> **To do**
Quote all lines below exactly. Images stay out.

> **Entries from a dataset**
══════════════════════════════

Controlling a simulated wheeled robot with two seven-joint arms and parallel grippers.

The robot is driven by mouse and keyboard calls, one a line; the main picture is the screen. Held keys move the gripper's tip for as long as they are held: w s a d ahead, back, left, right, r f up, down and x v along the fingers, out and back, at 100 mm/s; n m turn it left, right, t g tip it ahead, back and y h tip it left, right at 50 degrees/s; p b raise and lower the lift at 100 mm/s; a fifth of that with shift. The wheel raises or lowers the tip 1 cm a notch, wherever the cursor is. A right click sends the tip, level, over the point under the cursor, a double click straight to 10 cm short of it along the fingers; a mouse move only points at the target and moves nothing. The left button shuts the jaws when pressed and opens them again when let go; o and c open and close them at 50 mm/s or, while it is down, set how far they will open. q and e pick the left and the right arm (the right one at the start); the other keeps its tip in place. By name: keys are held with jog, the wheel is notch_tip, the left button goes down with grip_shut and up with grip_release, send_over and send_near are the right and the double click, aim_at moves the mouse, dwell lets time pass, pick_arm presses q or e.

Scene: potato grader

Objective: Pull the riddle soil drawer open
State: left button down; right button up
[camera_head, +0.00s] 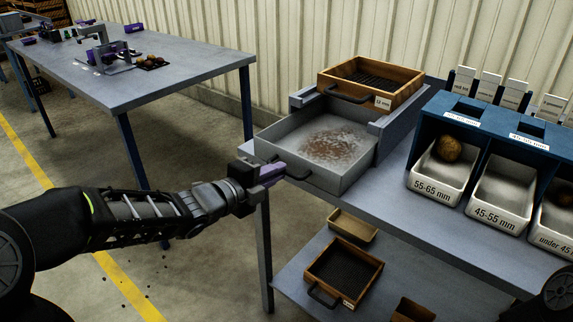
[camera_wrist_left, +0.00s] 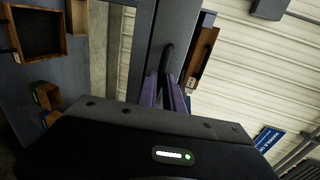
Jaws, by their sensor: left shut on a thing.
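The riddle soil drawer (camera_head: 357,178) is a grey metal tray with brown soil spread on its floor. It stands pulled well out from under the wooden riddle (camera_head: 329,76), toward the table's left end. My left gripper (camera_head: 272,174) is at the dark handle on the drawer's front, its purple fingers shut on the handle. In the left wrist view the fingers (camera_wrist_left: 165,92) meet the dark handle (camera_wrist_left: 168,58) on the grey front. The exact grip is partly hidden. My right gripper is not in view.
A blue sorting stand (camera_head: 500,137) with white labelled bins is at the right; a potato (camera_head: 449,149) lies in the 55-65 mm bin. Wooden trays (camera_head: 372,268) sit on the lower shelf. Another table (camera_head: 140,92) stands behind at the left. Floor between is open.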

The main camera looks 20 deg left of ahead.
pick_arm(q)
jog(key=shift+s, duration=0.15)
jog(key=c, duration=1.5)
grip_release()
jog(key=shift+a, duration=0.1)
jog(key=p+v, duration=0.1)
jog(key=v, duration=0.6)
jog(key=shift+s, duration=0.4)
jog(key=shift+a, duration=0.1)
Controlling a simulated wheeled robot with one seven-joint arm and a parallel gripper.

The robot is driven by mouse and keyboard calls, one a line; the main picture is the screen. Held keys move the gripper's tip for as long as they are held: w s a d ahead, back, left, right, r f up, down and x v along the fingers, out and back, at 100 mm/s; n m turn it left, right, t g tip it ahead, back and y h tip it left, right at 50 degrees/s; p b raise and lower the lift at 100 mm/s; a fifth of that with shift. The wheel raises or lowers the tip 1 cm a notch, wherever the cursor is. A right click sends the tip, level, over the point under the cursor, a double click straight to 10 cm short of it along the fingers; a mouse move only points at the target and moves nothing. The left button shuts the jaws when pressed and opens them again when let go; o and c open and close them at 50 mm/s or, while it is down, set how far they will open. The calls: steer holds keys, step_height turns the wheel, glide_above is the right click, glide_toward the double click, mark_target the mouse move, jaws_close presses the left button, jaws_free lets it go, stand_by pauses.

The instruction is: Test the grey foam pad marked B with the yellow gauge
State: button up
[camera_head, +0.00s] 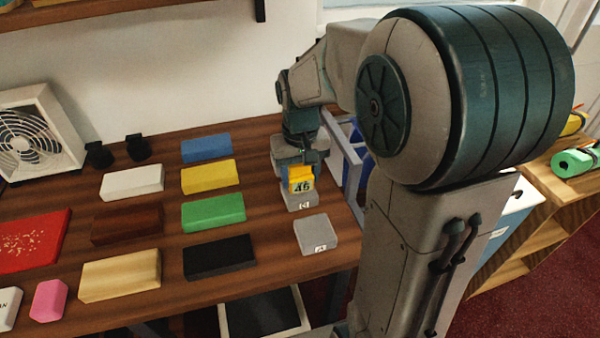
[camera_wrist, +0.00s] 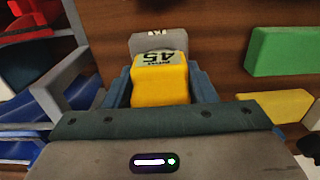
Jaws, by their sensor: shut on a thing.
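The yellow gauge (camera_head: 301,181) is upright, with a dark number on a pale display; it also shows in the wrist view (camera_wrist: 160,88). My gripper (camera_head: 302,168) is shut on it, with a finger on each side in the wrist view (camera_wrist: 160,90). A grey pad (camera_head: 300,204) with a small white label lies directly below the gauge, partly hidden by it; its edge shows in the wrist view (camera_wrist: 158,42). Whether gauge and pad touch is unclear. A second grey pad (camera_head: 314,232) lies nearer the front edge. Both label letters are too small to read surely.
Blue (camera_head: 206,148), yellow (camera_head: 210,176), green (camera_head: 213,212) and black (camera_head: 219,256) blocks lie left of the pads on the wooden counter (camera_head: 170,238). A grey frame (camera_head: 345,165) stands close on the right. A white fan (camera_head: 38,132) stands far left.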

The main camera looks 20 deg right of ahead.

══════════════════════════════

> **The solution**
Controlling a simulated wheeled robot with two seven-joint arms and parallel grippers.

The robot is driven by mouse and keyboard calls, one a line; the main picture is the screen. Held keys move the gripper's tip for as long as they are held: w s a d ahead, back, left, right, r f up, down and x v along the fingers, out and back, at 100 mm/s; n m turn it left, right, t g tip it ahead, back and y h tip it left, right at 50 degrees/s; p b raise and lower the lift at 100 mm/s; a fifth of that with shift. The wheel raises or lowers the tip 1 cm a notch, wherever the cursor is. A right click sends the tip, level, over the point under the cursor, a double click straight to 10 cm short of it along the fingers; a mouse move only points at the target and moves nothing. The left button shuts the jaws when pressed and opens them again when let go; o and c open and close them at 50 mm/s or, while it is down, set how far they will open. q and e pick the left and the right arm (the right one at the start); the other keeps its tip in place. By name: keys are held with jog, the wheel is notch_tip, the left button goes down with grip_shut and up with grip_release, send_over and send_near are the right and the double click, aim_at moves the mouse, dwell lets time pass, pick_arm presses q or e.

Scene: potato grader

Objective: Pull the riddle soil drawer open
State: left button down; right button up
[camera_head, +0.00s] 
[camera_wrist_left, +0.00s] 
Jaws, by their sensor: left shut on a thing.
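The riddle soil drawer (camera_head: 357,178) is a grey metal tray with brown soil spread on its floor. It stands pulled well out from under the wooden riddle (camera_head: 329,76), toward the table's left end. My left gripper (camera_head: 272,174) is at the dark handle on the drawer's front, its purple fingers shut on the handle. In the left wrist view the fingers (camera_wrist_left: 165,92) meet the dark handle (camera_wrist_left: 168,58) on the grey front. The exact grip is partly hidden. My right gripper is not in view.
A blue sorting stand (camera_head: 500,137) with white labelled bins is at the right; a potato (camera_head: 449,149) lies in the 55-65 mm bin. Wooden trays (camera_head: 372,268) sit on the lower shelf. Another table (camera_head: 140,92) stands behind at the left. Floor between is open.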

The main camera looks 20 deg left of ahead.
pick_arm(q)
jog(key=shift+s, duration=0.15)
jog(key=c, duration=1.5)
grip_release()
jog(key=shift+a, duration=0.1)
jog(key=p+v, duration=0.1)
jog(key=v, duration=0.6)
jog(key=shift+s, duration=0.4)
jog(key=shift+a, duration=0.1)
Controlling a simulated wheeled robot with one seven-joint arm and a parallel gripper.

The robot is driven by mouse and keyboard calls, one a line; the main picture is the screen. Held keys move the gripper's tip for as long as they are held: w s a d ahead, back, left, right, r f up, down and x v along the fingers, out and back, at 100 mm/s; n m turn it left, right, t g tip it ahead, back and y h tip it left, right at 50 degrees/s; p b raise and lower the lift at 100 mm/s; a fifth of that with shift. The wheel raises or lowers the tip 1 cm a notch, wherever the cursor is. A right click sends the tip, level, over the point under the cursor, a double click straight to 10 cm short of it along the fingers; a mouse move only points at the target and moves nothing. The left button shuts the jaws when pressed and opens them again when let go; o and c open and close them at 50 mm/s or, while it is down, set how far they will open. The calls: steer holds keys, step_height turns the wheel, glide_above is the right click, glide_toward the double click, mark_target the mouse move, jaws_close presses the left button, jaws_free lets it go, stand_by pauses.

The instruction is: Test the grey foam pad marked B with the yellow gauge
State: button up
[camera_head, +0.00s] 
[camera_wrist, +0.00s] 
Jaws, by their sensor: shut on a thing.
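The yellow gauge (camera_head: 301,181) is upright, with a dark number on a pale display; it also shows in the wrist view (camera_wrist: 160,88). My gripper (camera_head: 302,168) is shut on it, with a finger on each side in the wrist view (camera_wrist: 160,90). A grey pad (camera_head: 300,204) with a small white label lies directly below the gauge, partly hidden by it; its edge shows in the wrist view (camera_wrist: 158,42). Whether gauge and pad touch is unclear. A second grey pad (camera_head: 314,232) lies nearer the front edge. Both label letters are too small to read surely.
Blue (camera_head: 206,148), yellow (camera_head: 210,176), green (camera_head: 213,212) and black (camera_head: 219,256) blocks lie left of the pads on the wooden counter (camera_head: 170,238). A grey frame (camera_head: 345,165) stands close on the right. A white fan (camera_head: 38,132) stands far left.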

The main camera looks 20 deg right of ahead.

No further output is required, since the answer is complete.